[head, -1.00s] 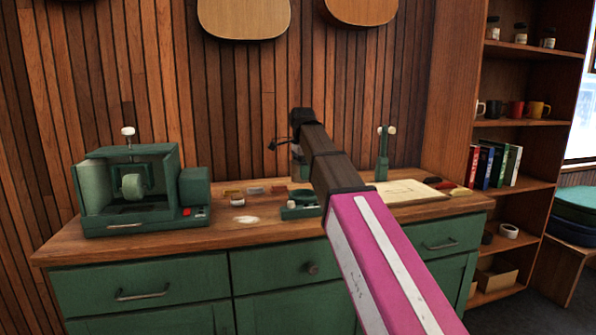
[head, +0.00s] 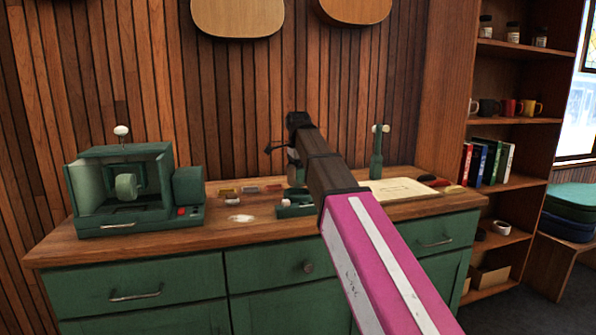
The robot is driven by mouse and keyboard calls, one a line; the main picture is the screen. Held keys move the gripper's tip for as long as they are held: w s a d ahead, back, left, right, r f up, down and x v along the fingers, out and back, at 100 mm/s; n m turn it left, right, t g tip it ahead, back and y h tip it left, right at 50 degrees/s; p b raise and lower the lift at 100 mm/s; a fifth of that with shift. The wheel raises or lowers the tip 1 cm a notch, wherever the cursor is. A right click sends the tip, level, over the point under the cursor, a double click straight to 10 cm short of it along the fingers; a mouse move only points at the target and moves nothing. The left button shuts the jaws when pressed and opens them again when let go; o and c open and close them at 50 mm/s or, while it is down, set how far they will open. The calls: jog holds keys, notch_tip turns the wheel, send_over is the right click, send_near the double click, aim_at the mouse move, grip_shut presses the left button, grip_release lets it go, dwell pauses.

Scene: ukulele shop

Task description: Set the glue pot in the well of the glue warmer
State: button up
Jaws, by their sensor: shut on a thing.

────

*DIRECTIVE*:
Extract exactly the lines between the line containing "State: button up" and the end of the data, including both.

*ANSWER TO THE TASK*:
State: button up
Jaws, by their sensor: shut on a thing.

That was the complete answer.